Things I learned my first year of homeschooling

Now that school is finally over for our family, I can relax. Our first year is done. The kids actually were not that excited about summer break. They enjoyed the structure of a school day and now summer presents for them hours of boredom especially since I won't allow them to fill the schooling hours with Xbox. This break is actually going to be more for mom than them. I need a little time where my 'to do list' doesn't involve several hours doing school. I also need the time to work on some areas of training and establishing habits that need to occur with a couple of children before adding school hours back in.



The following are four things that I learned during my first year of homeschooling.

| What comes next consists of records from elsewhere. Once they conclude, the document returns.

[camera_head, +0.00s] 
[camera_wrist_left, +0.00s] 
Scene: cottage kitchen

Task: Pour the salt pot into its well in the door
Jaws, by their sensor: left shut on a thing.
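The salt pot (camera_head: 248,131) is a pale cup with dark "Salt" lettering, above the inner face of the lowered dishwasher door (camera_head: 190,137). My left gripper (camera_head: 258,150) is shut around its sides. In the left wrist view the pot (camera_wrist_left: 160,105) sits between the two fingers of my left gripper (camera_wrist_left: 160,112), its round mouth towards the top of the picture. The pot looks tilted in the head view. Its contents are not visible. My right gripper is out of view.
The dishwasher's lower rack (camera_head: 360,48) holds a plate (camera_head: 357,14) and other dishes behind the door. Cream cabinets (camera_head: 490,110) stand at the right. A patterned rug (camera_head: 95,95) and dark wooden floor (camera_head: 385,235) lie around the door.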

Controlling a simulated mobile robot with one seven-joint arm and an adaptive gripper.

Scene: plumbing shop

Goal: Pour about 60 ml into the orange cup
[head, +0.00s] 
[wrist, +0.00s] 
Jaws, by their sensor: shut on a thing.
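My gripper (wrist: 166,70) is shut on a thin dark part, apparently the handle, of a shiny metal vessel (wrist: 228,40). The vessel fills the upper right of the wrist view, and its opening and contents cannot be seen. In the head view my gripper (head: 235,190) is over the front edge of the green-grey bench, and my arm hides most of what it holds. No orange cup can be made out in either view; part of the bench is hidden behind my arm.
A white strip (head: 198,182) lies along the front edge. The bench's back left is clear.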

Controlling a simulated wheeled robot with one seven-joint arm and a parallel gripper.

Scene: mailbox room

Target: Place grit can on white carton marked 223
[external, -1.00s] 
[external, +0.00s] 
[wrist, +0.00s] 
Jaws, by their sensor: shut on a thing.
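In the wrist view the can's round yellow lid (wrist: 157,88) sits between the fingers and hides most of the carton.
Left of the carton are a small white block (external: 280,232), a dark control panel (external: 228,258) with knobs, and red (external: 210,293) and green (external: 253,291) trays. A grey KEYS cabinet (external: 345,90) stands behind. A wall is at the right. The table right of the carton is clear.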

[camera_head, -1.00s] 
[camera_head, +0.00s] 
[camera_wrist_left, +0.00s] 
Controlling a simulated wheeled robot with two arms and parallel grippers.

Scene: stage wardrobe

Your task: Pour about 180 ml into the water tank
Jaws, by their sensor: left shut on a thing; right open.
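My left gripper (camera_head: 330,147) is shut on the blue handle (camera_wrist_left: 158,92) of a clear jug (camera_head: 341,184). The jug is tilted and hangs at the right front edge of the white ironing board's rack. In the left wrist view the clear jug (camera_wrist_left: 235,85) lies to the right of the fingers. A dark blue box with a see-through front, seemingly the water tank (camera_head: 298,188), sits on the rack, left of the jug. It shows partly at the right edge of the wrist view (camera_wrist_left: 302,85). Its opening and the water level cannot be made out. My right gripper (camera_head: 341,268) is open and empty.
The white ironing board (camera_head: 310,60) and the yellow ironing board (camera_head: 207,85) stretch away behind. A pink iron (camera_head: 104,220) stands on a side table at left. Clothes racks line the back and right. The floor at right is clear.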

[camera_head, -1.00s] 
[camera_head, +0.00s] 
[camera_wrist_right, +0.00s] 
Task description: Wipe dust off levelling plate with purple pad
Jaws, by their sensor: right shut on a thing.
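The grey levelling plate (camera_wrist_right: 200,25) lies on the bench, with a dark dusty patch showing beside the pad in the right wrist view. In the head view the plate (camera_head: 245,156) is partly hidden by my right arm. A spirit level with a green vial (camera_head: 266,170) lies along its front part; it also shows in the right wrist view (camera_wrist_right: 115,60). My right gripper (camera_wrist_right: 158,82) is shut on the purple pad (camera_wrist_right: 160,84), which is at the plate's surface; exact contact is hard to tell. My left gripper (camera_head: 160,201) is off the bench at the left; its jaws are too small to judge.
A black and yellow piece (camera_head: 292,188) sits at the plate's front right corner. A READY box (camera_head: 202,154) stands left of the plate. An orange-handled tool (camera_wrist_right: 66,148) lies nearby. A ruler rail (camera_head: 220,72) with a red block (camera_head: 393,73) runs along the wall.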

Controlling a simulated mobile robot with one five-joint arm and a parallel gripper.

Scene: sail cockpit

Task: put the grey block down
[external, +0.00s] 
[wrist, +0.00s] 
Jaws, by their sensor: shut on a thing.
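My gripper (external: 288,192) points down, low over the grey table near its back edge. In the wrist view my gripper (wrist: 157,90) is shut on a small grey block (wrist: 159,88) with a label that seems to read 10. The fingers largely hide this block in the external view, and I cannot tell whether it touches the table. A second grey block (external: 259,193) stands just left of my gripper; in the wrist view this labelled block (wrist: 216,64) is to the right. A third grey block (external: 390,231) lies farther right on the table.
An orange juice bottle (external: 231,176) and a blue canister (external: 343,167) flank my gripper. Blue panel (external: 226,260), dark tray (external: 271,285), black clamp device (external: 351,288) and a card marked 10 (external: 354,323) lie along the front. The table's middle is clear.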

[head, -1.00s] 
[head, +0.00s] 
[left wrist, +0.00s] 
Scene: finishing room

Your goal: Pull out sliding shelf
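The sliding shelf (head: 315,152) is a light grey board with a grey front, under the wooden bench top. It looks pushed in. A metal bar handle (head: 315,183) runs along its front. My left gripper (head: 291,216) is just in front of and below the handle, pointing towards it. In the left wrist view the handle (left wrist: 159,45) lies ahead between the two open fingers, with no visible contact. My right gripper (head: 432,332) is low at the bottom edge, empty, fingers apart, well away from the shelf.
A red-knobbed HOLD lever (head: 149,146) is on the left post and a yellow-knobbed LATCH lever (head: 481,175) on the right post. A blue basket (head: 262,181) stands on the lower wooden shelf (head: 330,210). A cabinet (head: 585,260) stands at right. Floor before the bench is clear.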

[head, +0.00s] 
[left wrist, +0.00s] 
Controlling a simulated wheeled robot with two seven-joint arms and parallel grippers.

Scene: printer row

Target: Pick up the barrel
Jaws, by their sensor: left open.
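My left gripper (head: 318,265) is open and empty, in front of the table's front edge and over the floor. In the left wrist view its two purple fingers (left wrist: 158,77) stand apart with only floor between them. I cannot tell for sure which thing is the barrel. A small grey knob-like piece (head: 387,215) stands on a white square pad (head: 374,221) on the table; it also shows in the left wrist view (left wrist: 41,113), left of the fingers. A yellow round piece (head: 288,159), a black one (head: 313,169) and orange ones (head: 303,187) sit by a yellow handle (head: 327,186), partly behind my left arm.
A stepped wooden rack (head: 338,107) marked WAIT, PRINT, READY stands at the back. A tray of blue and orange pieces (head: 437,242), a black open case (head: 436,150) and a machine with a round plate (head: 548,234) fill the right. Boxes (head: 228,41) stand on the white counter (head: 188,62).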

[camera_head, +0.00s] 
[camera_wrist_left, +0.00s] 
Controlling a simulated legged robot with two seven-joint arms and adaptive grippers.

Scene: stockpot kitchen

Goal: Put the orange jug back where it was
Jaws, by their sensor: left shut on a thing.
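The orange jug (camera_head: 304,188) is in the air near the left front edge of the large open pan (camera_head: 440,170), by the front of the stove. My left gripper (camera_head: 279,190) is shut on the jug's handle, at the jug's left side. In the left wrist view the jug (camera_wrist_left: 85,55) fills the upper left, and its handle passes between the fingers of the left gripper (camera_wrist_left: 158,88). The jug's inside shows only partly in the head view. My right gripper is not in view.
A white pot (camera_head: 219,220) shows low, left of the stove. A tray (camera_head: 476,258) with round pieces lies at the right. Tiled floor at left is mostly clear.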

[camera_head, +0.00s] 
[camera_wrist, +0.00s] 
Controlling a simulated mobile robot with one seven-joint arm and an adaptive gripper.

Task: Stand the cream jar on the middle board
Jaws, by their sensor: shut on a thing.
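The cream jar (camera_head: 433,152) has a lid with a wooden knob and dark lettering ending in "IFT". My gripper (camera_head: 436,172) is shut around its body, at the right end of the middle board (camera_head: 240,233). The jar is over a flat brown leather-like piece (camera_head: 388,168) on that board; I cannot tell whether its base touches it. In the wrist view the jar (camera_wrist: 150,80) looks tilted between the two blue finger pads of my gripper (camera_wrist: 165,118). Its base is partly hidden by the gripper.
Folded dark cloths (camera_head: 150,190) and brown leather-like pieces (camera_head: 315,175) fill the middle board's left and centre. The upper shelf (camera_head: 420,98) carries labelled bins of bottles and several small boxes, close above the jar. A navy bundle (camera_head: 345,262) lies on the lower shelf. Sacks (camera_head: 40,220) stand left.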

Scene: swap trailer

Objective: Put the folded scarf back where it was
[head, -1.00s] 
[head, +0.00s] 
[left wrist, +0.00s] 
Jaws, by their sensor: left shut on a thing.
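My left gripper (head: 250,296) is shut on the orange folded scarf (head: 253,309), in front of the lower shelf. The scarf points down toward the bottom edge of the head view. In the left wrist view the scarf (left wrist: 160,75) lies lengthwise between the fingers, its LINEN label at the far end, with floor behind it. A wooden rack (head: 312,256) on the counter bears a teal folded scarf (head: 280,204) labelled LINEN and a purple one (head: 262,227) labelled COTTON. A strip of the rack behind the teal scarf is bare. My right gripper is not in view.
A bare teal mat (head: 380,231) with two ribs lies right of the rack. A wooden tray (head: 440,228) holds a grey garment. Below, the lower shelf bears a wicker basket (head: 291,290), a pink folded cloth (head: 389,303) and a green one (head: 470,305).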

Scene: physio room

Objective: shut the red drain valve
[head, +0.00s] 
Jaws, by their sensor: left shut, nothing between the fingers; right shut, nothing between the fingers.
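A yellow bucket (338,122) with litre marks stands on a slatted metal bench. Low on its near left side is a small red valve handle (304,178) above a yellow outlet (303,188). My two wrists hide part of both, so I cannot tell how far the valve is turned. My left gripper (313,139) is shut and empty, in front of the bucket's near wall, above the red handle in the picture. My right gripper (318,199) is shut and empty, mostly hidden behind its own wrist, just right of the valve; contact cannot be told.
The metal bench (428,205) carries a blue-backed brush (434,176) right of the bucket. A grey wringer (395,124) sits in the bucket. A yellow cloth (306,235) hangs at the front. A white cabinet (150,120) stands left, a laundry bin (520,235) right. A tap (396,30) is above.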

1. Set goals. Last year the only goal I had was to survive and I accomplished that goal! During the year, I realized how much easier things would have been if I would have set goals at the beginning. I found myself halfway through the year and going over records and realizing that we weren't going to have enough school days to meet state requirements. I was taking too much time off in the beginning because I had not set calendar benchmarks to let me know where I needed to be during the year. I really wish I would have known how many sick/vacation days I could take without getting behind and I should have been tracking where we needed to be by Christmas time in our curriculum. This year I printed out a July 15' - May 16' calendar and sat down and counted how many days I needed to fulfill my school requirements and how many weeks that turned out to be in lesson plans. This will give me the freedom to take extra weeks at Christmas or any other time.
2. Set aside a time each week to get caught up on your teacher stuff. I figured this tip out early on but had a really hard time sticking to it and a couple of times I found myself with 2 or 3 weeks worth of grading to do. In the end this is a detriment to the students because I found mistakes and I found things that my son wouldn't have gotten wrong on a test had I gone over with him what he had been getting wrong in his work. It was also really difficult to try and go back and record days for attendance when they were already weeks passed and I couldn't remember what we had done on that day. It really would have helped me out a lot if I had set aside Friday nights or Sunday nights to write down all of our attendance records and field trips from the previous week.
3. It's okay to say 'no' during the school year. I very quickly found out that even though homeschooling allows me to be flexible and allows a family to do things that other school age kids cannot do, it's also incredibly easy to overbook yourself. Yes, it may just be one play date a week but then you have to add in the extras such as: grocery shopping, doctors visits, errands around town, and then next thing you know you're spending more time out of the house than you are on school related events. The hardest thing but often the most necessary is sometimes telling a person "No, I'm sorry. We do school during that time or on those days. We will have to take a rain check for another time."
4. Give your husband grace. Whether it is parenting, homeschooling, or about our marriage, women tend to research and over-inform themselves. We are full of new facts and new things to implement in her family and hubby can oftentimes get blindsided by his wife's ambition. Case in point: this upcoming year we will be switching to a curriculum that very rarely accumulates grades and scoring. Our curriculum from last year calculated grades continually with daily quizzes and seat work. My husband and I, both coming from a public/Christian school background assumed that this was necessary for records. After much research and much discussion with other homeschooling moms, I became more comfortable with focusing on how my children are learning and what they retaining rather than what their grade book looked like at the end of year. I could see evidence in our own family of where it was very easy to pass the quizzes without any actual learning occurring. On the other hand, when I suggested this to my husband he was blown away that I would even consider doing school without keeping grades. That's just not how it was done. We eventually came to an agreement where I would grade the kids occasionally for the sake of records but not as much as they had been last year. Ladies, just remember that even though your husband may fully support homeschooling, he does not live it, breathe it, and dream about it like we do. Often the only time it's on his mind is when we bring it up.